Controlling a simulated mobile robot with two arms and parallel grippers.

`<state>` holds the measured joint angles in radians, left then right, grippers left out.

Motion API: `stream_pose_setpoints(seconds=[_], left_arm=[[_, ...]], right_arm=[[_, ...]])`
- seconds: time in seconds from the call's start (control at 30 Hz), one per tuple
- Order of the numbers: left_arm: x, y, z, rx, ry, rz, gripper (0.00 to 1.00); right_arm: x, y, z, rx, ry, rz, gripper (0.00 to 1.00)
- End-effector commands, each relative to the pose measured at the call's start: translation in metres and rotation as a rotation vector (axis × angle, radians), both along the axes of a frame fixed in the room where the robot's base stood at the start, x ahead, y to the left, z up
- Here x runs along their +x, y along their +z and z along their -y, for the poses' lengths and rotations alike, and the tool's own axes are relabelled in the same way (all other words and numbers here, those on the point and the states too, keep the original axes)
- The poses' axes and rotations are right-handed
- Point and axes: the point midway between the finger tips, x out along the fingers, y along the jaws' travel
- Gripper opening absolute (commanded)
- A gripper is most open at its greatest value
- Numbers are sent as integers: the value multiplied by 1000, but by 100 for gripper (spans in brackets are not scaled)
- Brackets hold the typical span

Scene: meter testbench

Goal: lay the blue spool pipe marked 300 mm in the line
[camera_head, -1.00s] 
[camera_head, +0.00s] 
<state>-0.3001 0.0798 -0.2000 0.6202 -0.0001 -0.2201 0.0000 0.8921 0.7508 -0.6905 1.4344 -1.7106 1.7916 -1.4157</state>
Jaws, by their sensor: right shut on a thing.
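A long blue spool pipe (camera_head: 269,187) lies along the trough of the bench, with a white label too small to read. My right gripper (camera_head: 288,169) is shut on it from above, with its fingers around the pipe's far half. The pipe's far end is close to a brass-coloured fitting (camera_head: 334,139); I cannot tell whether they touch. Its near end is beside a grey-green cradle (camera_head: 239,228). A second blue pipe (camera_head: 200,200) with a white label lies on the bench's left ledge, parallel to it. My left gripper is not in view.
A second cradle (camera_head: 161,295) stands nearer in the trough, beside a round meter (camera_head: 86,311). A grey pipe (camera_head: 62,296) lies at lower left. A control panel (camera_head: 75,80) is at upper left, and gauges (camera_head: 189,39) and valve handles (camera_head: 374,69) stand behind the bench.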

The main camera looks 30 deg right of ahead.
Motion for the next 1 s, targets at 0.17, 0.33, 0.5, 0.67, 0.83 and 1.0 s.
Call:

****************

- [Exercise instructions]: Restate the data above word for word, please.

- [Task solution]:
Controlling a simulated mobile robot with two arms and parallel grippers.

`<state>` holds the measured joint angles in radians, left then right, grippers left out.

Motion API: `stream_pose_setpoints(seconds=[_], left_arm=[[_, ...]], right_arm=[[_, ...]])`
- seconds: time in seconds from the call's start (control at 30 Hz), one per tuple
- Order of the numbers: left_arm: x, y, z, rx, ry, rz, gripper (0.00 to 1.00); right_arm: x, y, z, rx, ry, rz, gripper (0.00 to 1.00)
- End-effector commands, each relative to the pose measured at the call's start: translation in metres and rotation as a rotation vector (axis × angle, radians), both along the axes of a frame fixed in the room where the robot's base stood at the start, x ahead, y to the left, z up
- Here x runs along their +x, y along their +z and z along their -y, for the poses' lengths and rotations alike, and the tool's own axes are relabelled in the same way (all other words and numbers here, those on the point and the states too, keep the original axes)
- The poses' axes and rotations are right-handed
- Point and axes: the point midway between the finger tips, x out along the fingers, y along the jaws' travel
- Gripper opening absolute (commanded)
- A gripper is most open at its greatest value
- Numbers are sent as integers: the value multiplied by 1000, but by 100 for gripper (spans in brackets are not scaled)
- Brackets hold the typical span

Scene: meter testbench

Goal: lay the blue spool pipe marked 300 mm in the line
[camera_head, -1.00s] 
[camera_head, +0.00s] 
<state>-0.3001 0.0798 -0.2000 0.6202 -0.0001 -0.2201 0.0000 0.8921 0.7508 -0.6905 1.4344 -1.7106 1.7916 -1.4157</state>
Jaws, by their sensor: right shut on a thing.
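A long blue spool pipe (camera_head: 269,187) lies along the trough of the bench, with a white label too small to read. My right gripper (camera_head: 288,169) is shut on it from above, with its fingers around the pipe's far half. The pipe's far end is close to a brass-coloured fitting (camera_head: 334,139); I cannot tell whether they touch. Its near end is beside a grey-green cradle (camera_head: 239,228). A second blue pipe (camera_head: 200,200) with a white label lies on the bench's left ledge, parallel to it. My left gripper is not in view.
A second cradle (camera_head: 161,295) stands nearer in the trough, beside a round meter (camera_head: 86,311). A grey pipe (camera_head: 62,296) lies at lower left. A control panel (camera_head: 75,80) is at upper left, and gauges (camera_head: 189,39) and valve handles (camera_head: 374,69) stand behind the bench.

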The main camera looks 30 deg right of ahead.
Motion for the next 1 s, targets at 0.17, 0.33, 0.5, 0.67, 0.83 and 1.0 s.
Call:

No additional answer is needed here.